The Christmas present to which I am making reference is G.I. Joe with Kung Fu grip.
If you were born after 1980, my reference to “Kung Fu Grip G.I. Joe” will probably not mean anything to you. But if you lived through the mystical and whimsical decade of the 1970’s, then perhaps you recall the evolution that I am describing. Back in the 1970’s, long before the movement toward the miniaturization of children’s action figures, G.I. Joe was a hard plastic doll, about 12 inches tall—sort of like Barbie but with a beard and military equipment.

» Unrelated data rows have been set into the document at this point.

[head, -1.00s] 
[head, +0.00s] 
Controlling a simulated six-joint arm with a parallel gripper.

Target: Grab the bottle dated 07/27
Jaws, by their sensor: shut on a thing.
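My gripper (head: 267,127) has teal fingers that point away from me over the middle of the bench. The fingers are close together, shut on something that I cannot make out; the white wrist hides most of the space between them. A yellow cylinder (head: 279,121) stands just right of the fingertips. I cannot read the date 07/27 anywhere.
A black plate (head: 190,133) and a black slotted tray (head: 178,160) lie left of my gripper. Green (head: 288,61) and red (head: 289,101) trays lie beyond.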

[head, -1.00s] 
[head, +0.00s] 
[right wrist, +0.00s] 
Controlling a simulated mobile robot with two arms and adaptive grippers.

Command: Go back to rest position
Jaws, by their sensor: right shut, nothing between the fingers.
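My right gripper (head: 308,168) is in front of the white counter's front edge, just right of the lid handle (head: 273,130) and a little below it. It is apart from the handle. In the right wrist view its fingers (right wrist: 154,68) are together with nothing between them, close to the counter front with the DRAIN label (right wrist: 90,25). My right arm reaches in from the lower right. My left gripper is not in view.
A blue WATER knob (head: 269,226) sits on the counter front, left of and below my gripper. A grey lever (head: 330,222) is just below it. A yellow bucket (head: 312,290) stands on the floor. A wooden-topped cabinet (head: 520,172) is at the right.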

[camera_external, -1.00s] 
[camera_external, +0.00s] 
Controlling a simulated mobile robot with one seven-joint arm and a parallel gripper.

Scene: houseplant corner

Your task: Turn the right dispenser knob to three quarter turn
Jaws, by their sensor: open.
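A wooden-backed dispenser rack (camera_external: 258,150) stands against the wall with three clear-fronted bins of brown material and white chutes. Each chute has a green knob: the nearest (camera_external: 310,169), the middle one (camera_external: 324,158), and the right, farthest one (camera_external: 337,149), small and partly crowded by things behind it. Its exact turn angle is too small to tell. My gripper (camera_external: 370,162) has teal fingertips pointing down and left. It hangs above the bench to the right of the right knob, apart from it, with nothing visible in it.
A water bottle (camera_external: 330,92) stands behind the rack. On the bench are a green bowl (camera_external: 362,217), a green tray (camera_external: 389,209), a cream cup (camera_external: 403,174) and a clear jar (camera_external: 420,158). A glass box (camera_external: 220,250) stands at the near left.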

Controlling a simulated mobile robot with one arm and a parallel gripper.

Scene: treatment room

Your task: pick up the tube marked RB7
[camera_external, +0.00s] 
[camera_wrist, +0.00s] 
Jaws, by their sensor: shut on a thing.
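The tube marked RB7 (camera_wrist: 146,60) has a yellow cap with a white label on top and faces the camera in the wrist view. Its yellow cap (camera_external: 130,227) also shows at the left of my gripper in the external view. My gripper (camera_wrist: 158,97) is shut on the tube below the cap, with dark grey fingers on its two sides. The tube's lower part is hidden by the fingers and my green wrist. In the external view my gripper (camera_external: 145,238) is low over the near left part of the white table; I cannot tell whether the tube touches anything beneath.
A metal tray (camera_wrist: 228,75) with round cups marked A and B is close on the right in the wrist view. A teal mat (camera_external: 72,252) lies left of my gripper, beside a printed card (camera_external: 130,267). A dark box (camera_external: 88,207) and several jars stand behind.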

Although fierce looking and fun to play with, G.I. Joe was plagued by severe functional limitations. The hard plastic of which he was made was not at all pliable, which made it impossible for him to hold on to anything with any degree of security (which, as you might imagine, significantly hindered his tactical ability). But in 1974, the problem was creatively rectified. All the commercials talked about it. G.I. Joe was now equipped with a Kung Fu grip—large, pliable rubber hands attached to his hard plastic body. Did it look unrealistic in the commercial? Of course it did. But the cosmetic issues were far outweighed by the prospect of G.I. Joe being able to grab hold of the clothesline in the back yard!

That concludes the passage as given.